» Given problem
Keep only those lines of the records that include the string "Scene".

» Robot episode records
|---|

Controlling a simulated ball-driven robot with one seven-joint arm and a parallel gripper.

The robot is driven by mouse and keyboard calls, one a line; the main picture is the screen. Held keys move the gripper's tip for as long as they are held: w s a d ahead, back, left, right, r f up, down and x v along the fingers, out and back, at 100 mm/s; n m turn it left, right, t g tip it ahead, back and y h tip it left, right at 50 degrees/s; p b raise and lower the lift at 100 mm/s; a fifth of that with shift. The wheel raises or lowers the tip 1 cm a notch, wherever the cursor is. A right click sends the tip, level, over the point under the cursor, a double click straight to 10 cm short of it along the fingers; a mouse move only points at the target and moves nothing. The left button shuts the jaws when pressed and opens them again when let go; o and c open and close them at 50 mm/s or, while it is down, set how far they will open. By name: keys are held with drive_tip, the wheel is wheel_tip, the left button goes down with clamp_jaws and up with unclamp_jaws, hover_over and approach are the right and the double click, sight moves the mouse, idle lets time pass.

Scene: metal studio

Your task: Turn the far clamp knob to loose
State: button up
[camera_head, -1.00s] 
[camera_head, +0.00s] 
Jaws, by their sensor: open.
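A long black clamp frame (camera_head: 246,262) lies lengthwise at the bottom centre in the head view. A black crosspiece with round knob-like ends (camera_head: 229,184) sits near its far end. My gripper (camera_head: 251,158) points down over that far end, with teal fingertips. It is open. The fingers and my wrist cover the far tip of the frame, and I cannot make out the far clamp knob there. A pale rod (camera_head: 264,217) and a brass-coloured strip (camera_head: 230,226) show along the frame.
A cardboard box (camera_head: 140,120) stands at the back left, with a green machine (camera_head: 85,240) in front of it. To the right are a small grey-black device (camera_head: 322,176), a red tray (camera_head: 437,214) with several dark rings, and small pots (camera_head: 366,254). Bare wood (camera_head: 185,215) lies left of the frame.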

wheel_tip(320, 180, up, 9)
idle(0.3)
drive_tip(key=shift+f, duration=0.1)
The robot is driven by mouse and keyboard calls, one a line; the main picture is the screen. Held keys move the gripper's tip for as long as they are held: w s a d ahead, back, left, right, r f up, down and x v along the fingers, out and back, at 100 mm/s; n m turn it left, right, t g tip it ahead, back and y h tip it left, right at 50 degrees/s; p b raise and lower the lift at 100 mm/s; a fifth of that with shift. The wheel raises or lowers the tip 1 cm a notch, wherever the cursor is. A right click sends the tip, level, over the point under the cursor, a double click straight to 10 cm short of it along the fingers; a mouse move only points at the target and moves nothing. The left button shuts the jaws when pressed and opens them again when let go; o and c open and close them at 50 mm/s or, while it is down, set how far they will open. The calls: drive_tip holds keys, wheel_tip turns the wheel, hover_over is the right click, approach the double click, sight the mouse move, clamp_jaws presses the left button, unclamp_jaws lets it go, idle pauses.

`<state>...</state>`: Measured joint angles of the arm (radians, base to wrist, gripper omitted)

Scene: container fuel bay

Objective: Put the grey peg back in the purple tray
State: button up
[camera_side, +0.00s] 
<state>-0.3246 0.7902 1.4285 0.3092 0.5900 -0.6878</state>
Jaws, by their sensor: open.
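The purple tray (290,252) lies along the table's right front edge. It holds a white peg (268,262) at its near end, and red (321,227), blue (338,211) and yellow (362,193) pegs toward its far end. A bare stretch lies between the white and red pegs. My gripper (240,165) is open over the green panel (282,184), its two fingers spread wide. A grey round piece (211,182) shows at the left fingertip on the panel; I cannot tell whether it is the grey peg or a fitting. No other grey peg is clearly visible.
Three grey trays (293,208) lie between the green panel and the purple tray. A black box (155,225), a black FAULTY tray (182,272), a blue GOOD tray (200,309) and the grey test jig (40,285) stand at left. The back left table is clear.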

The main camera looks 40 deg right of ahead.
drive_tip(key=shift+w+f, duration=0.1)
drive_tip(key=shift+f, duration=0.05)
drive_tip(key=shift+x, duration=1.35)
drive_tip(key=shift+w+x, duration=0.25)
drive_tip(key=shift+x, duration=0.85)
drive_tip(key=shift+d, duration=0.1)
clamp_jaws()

|---|

» Task output
Scene: metal studio
Scene: container fuel bay

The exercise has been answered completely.